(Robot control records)
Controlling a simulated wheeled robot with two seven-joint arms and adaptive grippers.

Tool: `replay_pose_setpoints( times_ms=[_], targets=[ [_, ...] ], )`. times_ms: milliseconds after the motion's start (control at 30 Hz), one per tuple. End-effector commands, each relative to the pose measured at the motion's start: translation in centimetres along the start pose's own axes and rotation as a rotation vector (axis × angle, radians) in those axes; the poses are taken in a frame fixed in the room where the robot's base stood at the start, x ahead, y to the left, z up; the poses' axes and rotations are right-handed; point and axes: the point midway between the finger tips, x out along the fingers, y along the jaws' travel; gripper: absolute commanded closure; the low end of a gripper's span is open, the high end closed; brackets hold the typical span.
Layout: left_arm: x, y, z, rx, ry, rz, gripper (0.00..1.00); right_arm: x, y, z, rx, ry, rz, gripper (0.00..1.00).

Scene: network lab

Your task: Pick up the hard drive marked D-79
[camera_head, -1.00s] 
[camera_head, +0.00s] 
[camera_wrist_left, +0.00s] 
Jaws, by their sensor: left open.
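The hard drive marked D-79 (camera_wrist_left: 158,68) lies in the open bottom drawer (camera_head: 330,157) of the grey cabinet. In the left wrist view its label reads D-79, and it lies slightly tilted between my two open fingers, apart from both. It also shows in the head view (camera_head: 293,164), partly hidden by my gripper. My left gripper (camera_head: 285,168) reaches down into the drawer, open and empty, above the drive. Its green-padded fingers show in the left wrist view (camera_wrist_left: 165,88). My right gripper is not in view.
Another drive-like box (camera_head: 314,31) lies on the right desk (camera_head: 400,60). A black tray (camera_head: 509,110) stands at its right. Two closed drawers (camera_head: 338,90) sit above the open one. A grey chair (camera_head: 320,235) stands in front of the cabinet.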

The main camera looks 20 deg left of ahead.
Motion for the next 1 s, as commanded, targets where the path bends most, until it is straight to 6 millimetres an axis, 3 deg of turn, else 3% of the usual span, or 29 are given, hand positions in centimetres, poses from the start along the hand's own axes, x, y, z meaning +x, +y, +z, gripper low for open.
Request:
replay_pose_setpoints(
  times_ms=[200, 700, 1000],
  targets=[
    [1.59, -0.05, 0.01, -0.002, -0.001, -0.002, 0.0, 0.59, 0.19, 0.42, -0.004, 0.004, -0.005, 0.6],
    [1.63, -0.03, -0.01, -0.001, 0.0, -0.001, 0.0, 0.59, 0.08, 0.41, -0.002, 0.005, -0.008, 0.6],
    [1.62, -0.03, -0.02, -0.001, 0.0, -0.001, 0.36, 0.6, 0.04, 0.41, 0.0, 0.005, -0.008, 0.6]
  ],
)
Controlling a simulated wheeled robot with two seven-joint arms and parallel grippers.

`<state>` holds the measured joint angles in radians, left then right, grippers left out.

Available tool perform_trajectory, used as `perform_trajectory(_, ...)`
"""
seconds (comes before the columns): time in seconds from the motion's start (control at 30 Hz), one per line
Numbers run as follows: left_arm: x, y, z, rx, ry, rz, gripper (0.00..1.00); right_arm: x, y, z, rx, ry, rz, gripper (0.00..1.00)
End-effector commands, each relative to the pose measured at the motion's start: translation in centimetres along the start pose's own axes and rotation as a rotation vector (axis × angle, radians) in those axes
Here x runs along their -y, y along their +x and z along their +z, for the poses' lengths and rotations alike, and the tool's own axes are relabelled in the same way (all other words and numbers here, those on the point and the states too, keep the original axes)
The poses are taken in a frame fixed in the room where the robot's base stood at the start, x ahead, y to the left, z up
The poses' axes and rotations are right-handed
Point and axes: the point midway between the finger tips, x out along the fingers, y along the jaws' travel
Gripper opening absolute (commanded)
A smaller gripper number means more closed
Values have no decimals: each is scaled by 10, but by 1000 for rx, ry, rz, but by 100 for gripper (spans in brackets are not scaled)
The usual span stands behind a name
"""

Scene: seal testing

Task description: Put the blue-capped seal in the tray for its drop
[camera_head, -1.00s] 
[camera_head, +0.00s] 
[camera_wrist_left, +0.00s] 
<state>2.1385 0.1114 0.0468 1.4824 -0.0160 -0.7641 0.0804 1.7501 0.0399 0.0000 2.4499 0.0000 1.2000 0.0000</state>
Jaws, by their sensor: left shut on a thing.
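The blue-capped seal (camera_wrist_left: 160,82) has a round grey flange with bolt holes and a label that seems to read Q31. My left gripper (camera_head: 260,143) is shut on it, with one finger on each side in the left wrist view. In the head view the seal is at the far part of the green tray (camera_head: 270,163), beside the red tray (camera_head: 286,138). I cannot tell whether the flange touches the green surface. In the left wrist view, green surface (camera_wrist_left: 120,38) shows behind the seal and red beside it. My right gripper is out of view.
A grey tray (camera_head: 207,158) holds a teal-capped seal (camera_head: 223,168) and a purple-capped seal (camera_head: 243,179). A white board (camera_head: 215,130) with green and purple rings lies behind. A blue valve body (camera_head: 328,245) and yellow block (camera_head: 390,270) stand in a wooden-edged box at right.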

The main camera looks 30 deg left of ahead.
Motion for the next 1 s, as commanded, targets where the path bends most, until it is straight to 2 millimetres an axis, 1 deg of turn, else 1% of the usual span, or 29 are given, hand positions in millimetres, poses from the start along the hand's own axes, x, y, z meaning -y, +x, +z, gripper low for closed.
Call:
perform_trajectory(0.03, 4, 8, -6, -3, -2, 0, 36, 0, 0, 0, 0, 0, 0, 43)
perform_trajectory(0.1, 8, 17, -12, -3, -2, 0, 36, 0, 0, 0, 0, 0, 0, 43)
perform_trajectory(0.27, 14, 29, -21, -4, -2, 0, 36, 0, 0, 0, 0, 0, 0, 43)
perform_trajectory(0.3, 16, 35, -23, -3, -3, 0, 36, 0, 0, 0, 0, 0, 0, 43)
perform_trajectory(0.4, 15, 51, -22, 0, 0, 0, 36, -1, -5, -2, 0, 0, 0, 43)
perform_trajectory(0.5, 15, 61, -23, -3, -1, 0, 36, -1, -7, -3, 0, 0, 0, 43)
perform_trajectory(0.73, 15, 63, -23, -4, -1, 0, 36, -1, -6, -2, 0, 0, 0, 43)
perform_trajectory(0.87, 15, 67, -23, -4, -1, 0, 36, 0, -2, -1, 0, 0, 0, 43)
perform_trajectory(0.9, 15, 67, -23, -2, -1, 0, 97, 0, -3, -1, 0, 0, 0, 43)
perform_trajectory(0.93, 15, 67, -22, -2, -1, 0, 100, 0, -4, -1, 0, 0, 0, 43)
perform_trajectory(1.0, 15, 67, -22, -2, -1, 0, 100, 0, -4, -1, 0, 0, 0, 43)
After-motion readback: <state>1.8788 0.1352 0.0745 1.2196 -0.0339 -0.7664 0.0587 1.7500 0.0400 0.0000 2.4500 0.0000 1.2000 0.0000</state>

### [AIM OF THE EXERCISE]
Give again the run of lines that opens at the line with "Scene: network lab" and closes at the line with "low for open.", exactly, and only that run.

### [PROBLEM SOLUTION]
Scene: network lab

Your task: Pick up the hard drive marked D-79
[camera_head, -1.00s] 
[camera_head, +0.00s] 
[camera_wrist_left, +0.00s] 
Jaws, by their sensor: left open.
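The hard drive marked D-79 (camera_wrist_left: 158,68) lies in the open bottom drawer (camera_head: 330,157) of the grey cabinet. In the left wrist view its label reads D-79, and it lies slightly tilted between my two open fingers, apart from both. It also shows in the head view (camera_head: 293,164), partly hidden by my gripper. My left gripper (camera_head: 285,168) reaches down into the drawer, open and empty, above the drive. Its green-padded fingers show in the left wrist view (camera_wrist_left: 165,88). My right gripper is not in view.
Another drive-like box (camera_head: 314,31) lies on the right desk (camera_head: 400,60). A black tray (camera_head: 509,110) stands at its right. Two closed drawers (camera_head: 338,90) sit above the open one. A grey chair (camera_head: 320,235) stands in front of the cabinet.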

The main camera looks 20 deg left of ahead.
Motion for the next 1 s, as commanded, targets where the path bends most, until it is straight to 6 millimetres an axis, 3 deg of turn, else 3% of the usual span, or 29 are given, hand positions in centimetres, poses from the start along the hand's own axes, x, y, z meaning +x, +y, +z, gripper low for open.

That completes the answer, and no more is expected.